Along the way, I pondered the situation of my story's character. I kept getting distracted though. Finally, at the library, I had a bagel for breakfast and got the address and phone number of the Social Security Administration office.

It seemed like the morning was going to be a bust. The story wouldn't move, the SS office was in a part of town I was not about to go to, even on my scooter, especially in the rain, and I really wanted to get my application for social security retirement benefits going. So I started walking back to the Holy Road House, umbrella held in front of me like some protective shield. Along the way, I started talking out the story plot to myself, out loud. It was like a conversation - I'd explain one part, then reply to that with another perspective, and then yet another. All the while I'm thinking, "Okay, I'm now a geezer with wet pants walking the city with a broken umbrella shouting out loud to no one. I'm now the people I used to stare at from my car when driving back from the mall."

But the self-talk worked. I found the ideas I needed to reshape the story and to carry it to a conclusion. I was able to visualize the ending (as Asimov suggests writers do), and then to shape the story to get to that point. I had an outline in my mind. This was my first great Howl of the day.

I then did some role-playing with Lizzie in the kitchen as she fine tuned the script for the Tumbleweed Cabaret.

The second success was finally getting a clue and going to the social security web site, where I was able to submit my application online. I was done in less than an hour, when I had earlier been convinced that I would have to go to some stuffy office and sit around until called, etc. etc. Howl number two for the day!
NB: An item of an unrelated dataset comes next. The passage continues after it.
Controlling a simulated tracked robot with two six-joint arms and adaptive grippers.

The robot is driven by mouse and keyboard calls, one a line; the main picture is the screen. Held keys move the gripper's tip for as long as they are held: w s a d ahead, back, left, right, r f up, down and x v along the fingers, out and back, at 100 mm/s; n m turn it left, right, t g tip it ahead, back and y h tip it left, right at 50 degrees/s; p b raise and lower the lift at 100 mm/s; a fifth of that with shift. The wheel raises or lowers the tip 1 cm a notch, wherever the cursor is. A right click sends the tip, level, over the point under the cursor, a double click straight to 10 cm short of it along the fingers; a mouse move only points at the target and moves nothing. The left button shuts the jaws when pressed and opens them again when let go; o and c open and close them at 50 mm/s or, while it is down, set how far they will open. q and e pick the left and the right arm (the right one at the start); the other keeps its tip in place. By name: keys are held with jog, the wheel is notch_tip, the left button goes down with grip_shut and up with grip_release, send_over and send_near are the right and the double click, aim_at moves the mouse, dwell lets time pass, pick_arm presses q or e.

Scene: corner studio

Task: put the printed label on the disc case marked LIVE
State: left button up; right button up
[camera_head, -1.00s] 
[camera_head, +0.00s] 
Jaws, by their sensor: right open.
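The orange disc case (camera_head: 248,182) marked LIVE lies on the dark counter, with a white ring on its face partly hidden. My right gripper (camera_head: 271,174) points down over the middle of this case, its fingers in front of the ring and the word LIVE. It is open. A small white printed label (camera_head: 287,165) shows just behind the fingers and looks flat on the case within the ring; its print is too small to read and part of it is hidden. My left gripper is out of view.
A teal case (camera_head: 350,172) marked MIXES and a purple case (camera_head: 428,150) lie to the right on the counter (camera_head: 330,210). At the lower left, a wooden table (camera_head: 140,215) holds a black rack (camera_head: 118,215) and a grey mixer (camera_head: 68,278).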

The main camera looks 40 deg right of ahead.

Then FD came over and after crashing and banging on drums and percussion toys with Lizzie and Tony, we went to the basement of the House and proceeded to clear and clean and organize close to half the space. Major Howl number three!

Then dinner and fine conversation with FD, to celebrate and thank her for her great help, and it's home to this blog and to bed. A good day, my friends, and a fine glow. I feel more blessed than I can say.